Selain hal-hal kecil yang menghibur, kampus menjadi arena pertentangan gagasan yang masif. Antara mahasiswa satu dengan yang lain yang berbeda pandangan bertemu dalam forum-forum diskusi yang ada. Membahas isu-isu sosial yang terjadi, mencari permasalahan dalam berbagai perspektif sungguh menarik untuk diikuti. Di unair-lah, gagasan-gagasan baru tentang masyarakat tumbuh subur. Forum-forum ini yang kemudian menjadi penting untuk diceritakan.
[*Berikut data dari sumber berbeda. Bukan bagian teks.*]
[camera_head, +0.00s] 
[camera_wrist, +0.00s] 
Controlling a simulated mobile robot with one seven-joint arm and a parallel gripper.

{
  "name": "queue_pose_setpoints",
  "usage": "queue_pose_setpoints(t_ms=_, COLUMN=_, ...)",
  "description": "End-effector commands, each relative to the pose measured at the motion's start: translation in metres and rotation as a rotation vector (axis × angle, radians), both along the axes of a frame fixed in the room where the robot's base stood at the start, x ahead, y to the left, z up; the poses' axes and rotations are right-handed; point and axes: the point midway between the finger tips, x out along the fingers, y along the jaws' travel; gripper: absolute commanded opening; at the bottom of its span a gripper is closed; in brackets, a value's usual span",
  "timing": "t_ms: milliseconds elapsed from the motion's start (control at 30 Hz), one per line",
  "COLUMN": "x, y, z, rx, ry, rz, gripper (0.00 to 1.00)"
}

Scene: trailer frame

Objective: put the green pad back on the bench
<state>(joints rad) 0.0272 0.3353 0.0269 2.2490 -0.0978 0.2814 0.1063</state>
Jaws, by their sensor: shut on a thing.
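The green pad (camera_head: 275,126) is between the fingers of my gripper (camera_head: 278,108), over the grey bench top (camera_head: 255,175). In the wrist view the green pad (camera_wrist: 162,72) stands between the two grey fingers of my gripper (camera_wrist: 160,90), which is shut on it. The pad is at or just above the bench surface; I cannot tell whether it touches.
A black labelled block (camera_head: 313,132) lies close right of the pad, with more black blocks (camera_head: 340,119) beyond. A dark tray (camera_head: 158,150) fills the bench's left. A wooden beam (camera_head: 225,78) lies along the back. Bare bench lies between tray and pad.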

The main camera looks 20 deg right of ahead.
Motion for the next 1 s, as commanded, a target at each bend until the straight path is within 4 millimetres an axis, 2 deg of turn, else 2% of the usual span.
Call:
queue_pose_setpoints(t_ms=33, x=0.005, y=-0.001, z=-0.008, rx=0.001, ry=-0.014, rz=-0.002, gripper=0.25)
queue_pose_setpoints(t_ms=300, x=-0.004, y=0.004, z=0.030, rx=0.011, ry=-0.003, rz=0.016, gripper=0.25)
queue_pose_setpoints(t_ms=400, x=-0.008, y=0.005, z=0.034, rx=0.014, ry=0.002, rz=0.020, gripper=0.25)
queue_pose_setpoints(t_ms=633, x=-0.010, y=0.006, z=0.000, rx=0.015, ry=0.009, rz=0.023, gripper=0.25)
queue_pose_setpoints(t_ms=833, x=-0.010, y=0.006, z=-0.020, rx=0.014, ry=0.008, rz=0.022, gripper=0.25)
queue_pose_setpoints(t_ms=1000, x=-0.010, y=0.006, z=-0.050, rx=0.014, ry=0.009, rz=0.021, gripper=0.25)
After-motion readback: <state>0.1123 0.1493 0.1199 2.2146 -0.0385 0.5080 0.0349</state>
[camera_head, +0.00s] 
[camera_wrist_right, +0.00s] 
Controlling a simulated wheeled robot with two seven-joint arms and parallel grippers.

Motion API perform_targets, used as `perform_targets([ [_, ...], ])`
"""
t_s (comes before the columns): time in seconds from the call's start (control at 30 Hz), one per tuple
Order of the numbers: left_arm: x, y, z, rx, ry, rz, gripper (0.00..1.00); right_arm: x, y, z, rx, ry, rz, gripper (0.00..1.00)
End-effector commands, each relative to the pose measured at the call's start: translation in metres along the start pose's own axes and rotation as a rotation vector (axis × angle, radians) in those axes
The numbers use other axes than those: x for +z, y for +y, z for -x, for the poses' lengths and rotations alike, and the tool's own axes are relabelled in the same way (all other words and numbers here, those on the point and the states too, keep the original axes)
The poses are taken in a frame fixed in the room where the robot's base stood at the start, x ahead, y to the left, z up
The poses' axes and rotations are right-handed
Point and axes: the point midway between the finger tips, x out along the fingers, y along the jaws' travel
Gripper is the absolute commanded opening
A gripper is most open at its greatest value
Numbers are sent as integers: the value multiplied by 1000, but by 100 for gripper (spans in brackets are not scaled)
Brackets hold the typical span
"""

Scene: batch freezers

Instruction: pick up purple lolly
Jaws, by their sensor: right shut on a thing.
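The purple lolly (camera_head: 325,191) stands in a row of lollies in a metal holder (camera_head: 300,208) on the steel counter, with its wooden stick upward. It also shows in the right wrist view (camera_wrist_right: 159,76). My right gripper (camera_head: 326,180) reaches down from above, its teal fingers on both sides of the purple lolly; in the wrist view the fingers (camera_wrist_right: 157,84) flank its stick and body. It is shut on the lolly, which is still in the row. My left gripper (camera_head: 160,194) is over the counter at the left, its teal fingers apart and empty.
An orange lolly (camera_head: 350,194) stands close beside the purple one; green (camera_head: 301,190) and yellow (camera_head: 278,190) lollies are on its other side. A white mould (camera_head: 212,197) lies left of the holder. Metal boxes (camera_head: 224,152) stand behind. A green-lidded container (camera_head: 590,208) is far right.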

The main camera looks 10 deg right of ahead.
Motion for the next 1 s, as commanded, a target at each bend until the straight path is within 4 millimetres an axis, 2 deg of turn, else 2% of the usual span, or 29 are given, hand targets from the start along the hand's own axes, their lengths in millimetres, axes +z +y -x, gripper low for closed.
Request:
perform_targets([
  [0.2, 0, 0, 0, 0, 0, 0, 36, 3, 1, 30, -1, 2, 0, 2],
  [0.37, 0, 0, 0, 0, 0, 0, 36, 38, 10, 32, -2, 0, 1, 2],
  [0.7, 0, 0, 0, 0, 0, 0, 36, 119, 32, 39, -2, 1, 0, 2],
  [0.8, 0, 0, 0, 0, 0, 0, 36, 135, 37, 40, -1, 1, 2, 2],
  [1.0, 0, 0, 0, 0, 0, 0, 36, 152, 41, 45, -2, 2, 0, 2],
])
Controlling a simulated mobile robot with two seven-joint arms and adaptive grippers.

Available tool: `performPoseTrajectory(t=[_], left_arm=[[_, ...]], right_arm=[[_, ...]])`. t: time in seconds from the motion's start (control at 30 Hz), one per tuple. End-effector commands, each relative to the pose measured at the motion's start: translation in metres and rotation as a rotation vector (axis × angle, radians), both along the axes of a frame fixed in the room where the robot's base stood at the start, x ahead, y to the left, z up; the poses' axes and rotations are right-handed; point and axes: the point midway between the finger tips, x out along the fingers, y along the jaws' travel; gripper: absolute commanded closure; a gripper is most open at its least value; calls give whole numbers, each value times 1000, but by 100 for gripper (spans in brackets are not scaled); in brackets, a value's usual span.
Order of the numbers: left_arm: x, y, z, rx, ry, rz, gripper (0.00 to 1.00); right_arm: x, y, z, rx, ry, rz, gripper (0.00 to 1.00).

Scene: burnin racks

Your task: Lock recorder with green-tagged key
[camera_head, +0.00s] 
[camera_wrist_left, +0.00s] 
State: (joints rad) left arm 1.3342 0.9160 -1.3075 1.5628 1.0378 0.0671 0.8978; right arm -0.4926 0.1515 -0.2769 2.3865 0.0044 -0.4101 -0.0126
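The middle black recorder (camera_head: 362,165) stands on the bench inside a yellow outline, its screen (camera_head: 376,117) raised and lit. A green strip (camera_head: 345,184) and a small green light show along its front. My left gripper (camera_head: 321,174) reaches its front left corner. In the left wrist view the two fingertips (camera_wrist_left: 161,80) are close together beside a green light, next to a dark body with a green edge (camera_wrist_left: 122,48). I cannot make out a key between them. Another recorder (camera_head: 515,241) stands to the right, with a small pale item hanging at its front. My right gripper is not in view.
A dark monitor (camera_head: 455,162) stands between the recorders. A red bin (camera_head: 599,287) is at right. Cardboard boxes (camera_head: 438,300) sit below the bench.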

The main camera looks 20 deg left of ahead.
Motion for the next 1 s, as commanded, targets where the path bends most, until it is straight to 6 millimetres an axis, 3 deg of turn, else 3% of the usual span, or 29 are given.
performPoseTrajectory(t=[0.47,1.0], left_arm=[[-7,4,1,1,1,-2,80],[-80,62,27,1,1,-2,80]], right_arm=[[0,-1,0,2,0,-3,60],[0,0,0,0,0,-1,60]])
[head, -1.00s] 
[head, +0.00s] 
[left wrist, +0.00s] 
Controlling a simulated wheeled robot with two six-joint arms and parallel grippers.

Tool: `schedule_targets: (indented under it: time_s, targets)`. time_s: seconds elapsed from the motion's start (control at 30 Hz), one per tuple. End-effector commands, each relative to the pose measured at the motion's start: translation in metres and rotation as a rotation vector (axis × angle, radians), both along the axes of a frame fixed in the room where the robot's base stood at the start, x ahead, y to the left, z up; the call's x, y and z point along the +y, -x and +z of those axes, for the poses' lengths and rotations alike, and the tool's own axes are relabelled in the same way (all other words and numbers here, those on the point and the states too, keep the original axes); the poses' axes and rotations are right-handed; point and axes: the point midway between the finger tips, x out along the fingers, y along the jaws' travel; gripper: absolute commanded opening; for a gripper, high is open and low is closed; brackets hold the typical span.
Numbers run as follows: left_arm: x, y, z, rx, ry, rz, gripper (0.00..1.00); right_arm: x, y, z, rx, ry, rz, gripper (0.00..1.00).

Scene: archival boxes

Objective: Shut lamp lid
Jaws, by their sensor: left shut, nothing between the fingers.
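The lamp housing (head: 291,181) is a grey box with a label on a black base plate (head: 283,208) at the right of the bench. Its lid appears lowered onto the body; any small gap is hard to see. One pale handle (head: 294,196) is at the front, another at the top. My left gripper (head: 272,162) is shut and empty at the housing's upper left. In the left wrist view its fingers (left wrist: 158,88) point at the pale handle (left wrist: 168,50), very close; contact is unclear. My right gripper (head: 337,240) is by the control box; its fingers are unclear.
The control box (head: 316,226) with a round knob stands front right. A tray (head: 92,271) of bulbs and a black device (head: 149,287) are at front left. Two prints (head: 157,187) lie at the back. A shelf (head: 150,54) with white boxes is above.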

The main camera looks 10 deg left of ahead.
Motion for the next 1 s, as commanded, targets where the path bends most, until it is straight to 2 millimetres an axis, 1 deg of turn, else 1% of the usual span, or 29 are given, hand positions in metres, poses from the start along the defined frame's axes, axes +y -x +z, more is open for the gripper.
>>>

Kenapa menjadi penting, agar regenerasi dalam forum-forum diskusi terus terjaga. Karena masyarakat terus membutuhkan terobosan-terobosan baru yang dihasilkan.


Sekali lagi, di UNAIR-lah aku akan menemukan bermacam-macam rasa. Kan kalian temui miniatur masyarakat disini. Konflik-konflik yang ada semakin membuatku menjadi pribadi yang dewasa. Hal-hal menyenangkan nan menghibur turut memberikan warna dalam sisi kehidupan. Ya, coba kalian kuliah disini, dan jelajahi tiap jengkal kampus!